───── Recorded information

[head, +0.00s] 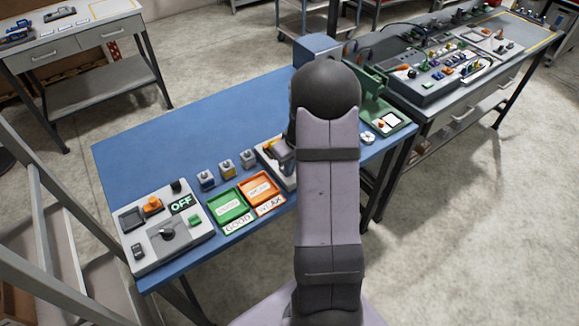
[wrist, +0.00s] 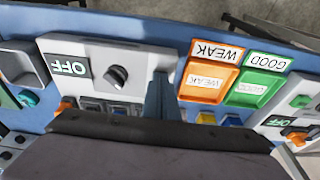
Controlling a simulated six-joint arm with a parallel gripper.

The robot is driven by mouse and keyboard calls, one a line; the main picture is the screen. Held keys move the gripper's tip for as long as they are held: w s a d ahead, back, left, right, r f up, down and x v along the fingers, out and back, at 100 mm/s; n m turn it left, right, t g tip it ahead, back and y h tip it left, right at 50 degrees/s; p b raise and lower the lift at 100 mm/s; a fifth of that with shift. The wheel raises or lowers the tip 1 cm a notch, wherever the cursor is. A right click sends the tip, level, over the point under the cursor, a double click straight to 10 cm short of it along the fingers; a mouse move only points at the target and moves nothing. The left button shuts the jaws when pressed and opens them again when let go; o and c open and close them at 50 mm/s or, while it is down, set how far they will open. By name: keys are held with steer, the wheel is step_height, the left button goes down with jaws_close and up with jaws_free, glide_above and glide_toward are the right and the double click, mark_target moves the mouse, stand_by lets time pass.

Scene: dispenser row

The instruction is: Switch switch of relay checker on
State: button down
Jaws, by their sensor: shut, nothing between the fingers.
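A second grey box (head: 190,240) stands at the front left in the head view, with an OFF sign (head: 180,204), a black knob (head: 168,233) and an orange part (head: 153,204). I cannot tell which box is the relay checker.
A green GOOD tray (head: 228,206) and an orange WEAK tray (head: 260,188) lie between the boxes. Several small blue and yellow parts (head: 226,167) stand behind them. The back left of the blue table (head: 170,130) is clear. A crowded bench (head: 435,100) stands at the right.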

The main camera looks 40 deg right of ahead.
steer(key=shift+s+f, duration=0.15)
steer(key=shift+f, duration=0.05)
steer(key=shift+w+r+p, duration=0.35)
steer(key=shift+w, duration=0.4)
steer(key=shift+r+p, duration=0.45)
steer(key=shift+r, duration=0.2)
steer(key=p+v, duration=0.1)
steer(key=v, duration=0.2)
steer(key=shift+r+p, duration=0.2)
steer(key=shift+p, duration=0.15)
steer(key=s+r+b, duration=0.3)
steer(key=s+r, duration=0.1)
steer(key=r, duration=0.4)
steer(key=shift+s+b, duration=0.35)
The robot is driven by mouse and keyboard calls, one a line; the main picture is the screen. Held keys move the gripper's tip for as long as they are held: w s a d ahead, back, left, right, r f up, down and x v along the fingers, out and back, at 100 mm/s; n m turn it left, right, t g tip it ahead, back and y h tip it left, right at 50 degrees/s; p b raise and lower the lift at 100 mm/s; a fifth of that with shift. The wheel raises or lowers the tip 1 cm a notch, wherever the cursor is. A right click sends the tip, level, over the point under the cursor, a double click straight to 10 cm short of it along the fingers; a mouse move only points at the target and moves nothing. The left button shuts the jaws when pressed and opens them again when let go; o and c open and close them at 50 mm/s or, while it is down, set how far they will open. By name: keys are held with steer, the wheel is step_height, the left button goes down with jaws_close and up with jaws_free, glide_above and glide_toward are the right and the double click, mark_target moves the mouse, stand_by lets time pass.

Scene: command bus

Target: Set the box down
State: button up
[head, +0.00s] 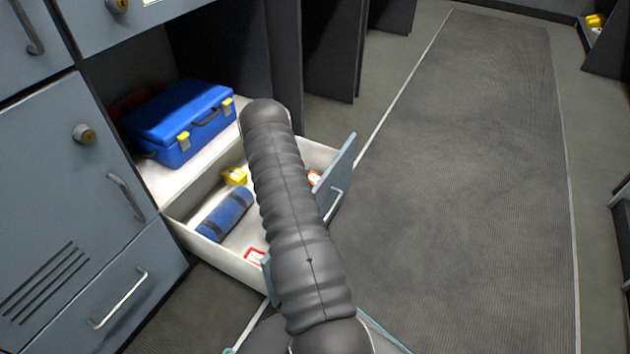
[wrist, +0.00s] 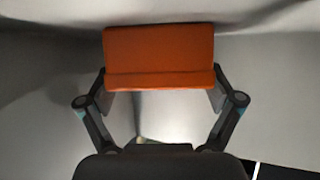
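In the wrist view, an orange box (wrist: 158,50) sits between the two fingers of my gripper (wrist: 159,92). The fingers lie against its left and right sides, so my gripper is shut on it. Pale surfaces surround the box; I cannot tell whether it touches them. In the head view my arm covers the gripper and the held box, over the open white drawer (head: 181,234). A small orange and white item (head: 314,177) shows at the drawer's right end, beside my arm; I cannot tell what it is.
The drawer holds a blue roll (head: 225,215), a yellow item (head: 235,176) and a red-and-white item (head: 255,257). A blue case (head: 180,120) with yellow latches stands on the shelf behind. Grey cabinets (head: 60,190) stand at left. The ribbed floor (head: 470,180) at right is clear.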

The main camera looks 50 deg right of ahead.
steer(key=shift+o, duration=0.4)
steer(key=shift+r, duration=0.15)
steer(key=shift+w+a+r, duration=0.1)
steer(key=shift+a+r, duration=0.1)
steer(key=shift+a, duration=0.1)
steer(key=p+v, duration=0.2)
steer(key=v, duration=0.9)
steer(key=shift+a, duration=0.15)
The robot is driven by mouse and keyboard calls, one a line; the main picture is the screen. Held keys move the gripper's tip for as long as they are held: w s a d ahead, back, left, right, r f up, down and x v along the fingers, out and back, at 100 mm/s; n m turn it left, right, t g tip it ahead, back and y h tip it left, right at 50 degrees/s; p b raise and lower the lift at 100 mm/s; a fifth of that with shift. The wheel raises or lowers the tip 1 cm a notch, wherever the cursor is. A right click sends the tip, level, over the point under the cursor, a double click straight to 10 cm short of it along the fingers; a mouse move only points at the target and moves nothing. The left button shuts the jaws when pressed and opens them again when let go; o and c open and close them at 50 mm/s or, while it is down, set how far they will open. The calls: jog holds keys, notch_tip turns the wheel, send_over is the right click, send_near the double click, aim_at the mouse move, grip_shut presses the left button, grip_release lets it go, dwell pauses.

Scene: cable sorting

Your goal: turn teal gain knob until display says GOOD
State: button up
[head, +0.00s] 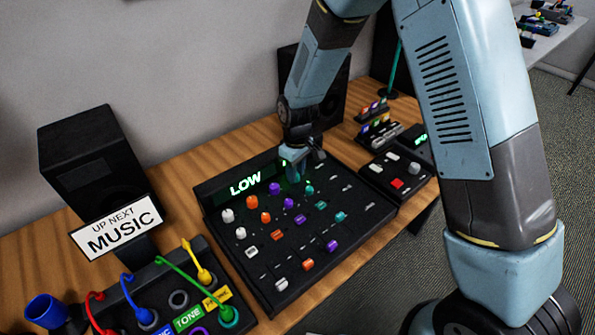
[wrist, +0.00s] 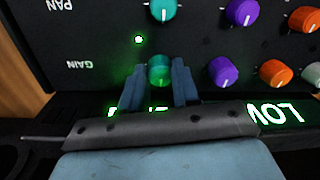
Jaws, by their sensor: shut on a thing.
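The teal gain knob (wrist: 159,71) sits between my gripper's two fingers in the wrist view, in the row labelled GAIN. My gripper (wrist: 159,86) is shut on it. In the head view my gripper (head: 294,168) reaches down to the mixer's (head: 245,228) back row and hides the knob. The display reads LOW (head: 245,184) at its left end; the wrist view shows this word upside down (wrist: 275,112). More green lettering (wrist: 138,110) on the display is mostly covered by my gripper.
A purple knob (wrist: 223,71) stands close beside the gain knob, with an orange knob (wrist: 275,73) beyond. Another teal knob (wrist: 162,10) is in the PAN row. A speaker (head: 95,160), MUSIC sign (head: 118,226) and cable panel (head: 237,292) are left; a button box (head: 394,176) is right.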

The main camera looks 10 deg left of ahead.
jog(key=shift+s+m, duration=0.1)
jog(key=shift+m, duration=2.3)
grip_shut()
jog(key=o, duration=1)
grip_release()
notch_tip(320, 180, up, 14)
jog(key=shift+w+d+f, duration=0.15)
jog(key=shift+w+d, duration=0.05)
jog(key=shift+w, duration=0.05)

──────────
───── Recorded information

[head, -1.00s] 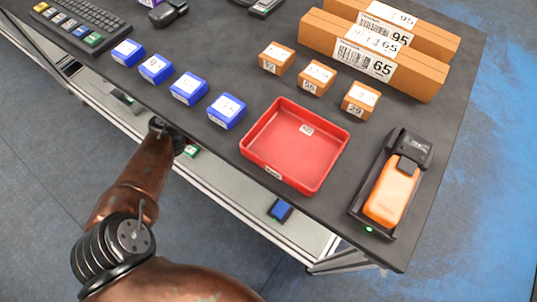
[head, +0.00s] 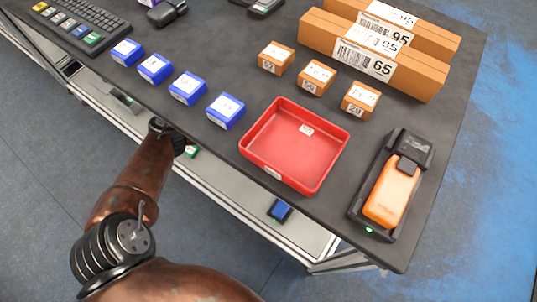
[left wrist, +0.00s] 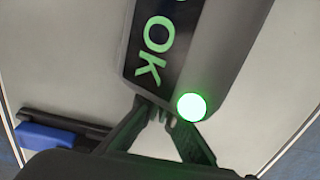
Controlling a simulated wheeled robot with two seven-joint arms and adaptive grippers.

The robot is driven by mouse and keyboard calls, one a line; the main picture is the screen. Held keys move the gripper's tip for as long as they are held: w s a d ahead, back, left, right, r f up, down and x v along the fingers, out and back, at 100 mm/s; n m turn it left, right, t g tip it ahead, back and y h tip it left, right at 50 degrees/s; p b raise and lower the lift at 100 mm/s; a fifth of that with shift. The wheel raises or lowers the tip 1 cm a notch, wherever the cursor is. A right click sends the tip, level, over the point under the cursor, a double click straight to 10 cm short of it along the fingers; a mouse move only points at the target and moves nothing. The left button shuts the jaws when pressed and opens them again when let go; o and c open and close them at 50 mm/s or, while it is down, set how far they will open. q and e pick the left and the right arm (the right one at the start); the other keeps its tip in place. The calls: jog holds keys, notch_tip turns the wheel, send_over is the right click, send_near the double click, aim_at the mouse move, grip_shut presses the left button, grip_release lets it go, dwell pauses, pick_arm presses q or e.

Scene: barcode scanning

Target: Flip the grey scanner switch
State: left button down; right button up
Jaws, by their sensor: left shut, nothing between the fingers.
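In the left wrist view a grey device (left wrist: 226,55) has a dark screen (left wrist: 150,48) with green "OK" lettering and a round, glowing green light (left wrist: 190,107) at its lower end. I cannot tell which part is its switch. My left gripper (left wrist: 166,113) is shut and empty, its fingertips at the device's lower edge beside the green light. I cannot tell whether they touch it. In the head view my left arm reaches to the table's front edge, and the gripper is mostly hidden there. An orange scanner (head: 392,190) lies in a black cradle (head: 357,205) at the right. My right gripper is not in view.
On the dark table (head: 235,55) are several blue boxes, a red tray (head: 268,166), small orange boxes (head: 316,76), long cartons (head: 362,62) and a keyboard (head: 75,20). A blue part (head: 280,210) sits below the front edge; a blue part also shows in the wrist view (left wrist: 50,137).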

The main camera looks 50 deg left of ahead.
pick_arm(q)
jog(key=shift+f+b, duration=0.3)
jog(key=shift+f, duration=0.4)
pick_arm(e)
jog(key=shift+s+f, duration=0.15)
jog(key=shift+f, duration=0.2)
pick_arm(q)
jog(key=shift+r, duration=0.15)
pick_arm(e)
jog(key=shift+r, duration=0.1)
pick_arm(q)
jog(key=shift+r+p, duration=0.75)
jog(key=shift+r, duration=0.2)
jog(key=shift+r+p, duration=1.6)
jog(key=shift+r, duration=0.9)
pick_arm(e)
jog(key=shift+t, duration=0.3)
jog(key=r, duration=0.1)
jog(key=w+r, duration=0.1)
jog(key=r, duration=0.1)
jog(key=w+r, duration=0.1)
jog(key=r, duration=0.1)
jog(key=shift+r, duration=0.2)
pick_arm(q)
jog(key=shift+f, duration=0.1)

──────────

What you should do:
Copy every line in the listing above where the string "State" turns up.

Answer below:
State: button down
State: button up
State: button up
State: left button down; right button up

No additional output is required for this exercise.